Equities in Asia collapsed amid a fear-driven selloff following Wall Street’s nightmarish Thursday session. The Kospi tumbled 3.3%, falling below 2,000 and bringing its losses for the week to more than 8%, the worst weekly showing since 2011. Volatility surged.
In China, where equities had remained relatively calm amid the global malaise, shares were butchered. The CSI 300 fell 3.6% in the worst day since the re-open after the Lunar New Year earlier this month.
In Japan, the Nikkei fell 3.7%. Its losses on the week: An eye-popping 9.6%. “I don’t know how much more the market will have to fall until things calm down, that’s how it feels”, one trader with eWarrant Japan Securities told Bloomberg.
Both the Nikkei and the Topix are in correction territory. The 14-day RSI on the Topix fell to its lowest since 2015.

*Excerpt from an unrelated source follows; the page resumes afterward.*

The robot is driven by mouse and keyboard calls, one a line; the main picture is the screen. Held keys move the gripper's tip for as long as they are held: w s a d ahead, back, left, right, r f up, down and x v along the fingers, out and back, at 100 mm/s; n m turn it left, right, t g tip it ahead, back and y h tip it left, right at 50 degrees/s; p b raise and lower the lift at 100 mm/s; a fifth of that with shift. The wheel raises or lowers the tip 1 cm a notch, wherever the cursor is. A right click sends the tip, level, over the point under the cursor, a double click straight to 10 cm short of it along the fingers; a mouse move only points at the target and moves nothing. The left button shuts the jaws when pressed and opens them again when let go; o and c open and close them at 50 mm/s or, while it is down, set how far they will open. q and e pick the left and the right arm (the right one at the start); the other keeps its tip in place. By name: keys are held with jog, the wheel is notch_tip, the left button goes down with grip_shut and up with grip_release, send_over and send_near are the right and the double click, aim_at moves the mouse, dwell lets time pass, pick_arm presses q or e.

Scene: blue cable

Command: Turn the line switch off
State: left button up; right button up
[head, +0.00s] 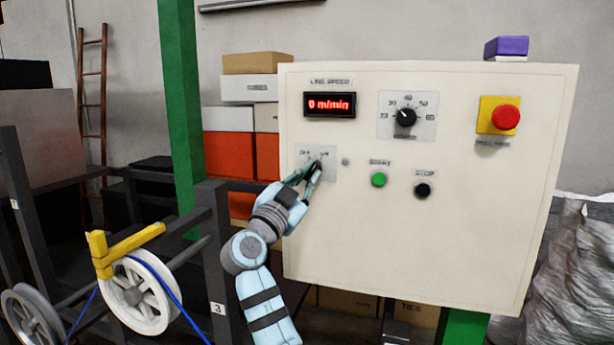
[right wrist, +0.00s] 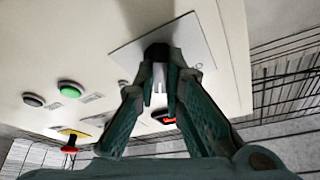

“[This is] reflective of a shell-shocked market, investors hoping on a wing and a prayer for a Fed response or simply short-term traders have turned off their screen and tuned out”, AxiCorp’s Stephen Innes said.
In Turkey, the Borsa Istanbul 100 Index cratered more than 10% out of the gate.
“As February draws to a close, the markets are either doing some spring cleaning, or battening down the hatches ahead of the coming storm”, SocGen’s Kit Juckes wrote. “Either way, excessively large positions are being reduced, or taken off, in both likely and unlikely places”.